Work required >>
Work out how many lines contain "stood". Reply with the count alone.

■ ■ ■ ■ ■

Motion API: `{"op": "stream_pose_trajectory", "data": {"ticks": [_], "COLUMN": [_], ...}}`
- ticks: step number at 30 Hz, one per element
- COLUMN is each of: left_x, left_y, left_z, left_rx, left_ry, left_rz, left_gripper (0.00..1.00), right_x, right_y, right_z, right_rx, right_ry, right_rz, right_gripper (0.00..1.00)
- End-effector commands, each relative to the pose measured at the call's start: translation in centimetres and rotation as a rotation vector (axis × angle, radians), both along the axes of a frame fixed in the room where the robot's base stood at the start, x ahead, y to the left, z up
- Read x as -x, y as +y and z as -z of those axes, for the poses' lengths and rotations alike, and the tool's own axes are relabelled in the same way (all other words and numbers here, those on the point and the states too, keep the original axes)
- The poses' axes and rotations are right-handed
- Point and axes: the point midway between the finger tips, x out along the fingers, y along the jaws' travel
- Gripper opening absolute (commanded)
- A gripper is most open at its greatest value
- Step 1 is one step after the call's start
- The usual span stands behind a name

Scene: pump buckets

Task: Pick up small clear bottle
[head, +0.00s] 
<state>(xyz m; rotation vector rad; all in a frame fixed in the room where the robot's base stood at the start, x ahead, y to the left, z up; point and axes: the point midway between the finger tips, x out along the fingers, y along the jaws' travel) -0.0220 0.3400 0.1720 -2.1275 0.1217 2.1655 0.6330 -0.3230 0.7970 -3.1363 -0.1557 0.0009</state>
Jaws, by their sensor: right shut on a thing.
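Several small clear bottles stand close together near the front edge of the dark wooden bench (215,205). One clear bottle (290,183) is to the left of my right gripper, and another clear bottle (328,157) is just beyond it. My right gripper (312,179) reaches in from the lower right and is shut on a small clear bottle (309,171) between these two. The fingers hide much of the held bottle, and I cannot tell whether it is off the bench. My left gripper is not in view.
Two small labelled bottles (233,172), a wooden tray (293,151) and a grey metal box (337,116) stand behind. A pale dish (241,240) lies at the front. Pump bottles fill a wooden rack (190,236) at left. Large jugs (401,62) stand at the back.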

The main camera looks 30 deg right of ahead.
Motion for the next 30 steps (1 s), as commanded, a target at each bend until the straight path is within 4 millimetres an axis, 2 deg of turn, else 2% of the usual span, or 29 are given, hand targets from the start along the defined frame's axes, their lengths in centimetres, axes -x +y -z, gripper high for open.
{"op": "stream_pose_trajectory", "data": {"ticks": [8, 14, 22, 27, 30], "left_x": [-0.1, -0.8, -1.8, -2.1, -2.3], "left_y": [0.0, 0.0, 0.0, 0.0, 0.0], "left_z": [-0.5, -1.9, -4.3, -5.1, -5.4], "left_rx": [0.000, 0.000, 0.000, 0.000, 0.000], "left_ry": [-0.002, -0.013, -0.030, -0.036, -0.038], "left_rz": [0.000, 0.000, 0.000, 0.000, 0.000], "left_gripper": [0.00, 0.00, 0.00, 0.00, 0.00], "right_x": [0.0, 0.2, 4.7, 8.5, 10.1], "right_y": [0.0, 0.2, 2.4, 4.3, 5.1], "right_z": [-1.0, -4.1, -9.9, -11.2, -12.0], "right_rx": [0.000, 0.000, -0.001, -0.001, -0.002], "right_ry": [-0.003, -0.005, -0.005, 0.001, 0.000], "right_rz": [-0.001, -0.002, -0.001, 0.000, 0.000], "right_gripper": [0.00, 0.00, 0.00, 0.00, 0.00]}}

■ ■ ■ ■ ■

The answer >>
2